■ **Instruction**: Your task is to print all of the data word for word.

*****

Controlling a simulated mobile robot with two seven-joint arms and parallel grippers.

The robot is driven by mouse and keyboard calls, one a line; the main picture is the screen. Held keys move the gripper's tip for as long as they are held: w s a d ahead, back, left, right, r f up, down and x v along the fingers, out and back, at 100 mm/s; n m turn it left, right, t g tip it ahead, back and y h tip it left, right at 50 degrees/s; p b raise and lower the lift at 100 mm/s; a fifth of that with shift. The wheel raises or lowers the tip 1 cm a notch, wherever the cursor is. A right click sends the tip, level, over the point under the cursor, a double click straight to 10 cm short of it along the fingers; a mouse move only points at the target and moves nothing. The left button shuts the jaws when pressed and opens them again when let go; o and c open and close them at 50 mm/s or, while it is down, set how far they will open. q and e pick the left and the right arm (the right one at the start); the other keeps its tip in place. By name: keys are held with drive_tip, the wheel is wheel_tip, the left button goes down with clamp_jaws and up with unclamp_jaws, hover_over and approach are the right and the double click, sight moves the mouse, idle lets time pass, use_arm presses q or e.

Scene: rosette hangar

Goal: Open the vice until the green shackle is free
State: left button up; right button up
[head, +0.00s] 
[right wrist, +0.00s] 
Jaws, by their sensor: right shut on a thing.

*****

■ **Written answer**:
Controlling a simulated mobile robot with two seven-joint arms and parallel grippers.

The robot is driven by mouse and keyboard calls, one a line; the main picture is the screen. Held keys move the gripper's tip for as long as they are held: w s a d ahead, back, left, right, r f up, down and x v along the fingers, out and back, at 100 mm/s; n m turn it left, right, t g tip it ahead, back and y h tip it left, right at 50 degrees/s; p b raise and lower the lift at 100 mm/s; a fifth of that with shift. The wheel raises or lowers the tip 1 cm a notch, wherever the cursor is. A right click sends the tip, level, over the point under the cursor, a double click straight to 10 cm short of it along the fingers; a mouse move only points at the target and moves nothing. The left button shuts the jaws when pressed and opens them again when let go; o and c open and close them at 50 mm/s or, while it is down, set how far they will open. q and e pick the left and the right arm (the right one at the start); the other keeps its tip in place. By name: keys are held with drive_tip, the wheel is wheel_tip, the left button goes down with clamp_jaws and up with unclamp_jaws, hover_over and approach are the right and the double click, sight moves the mouse, idle lets time pass, use_arm presses q or e.

Scene: rosette hangar

Goal: Open the vice until the green shackle is free
State: left button up; right button up
[head, +0.00s] 
[right wrist, +0.00s] 
Jaws, by their sensor: right shut on a thing.

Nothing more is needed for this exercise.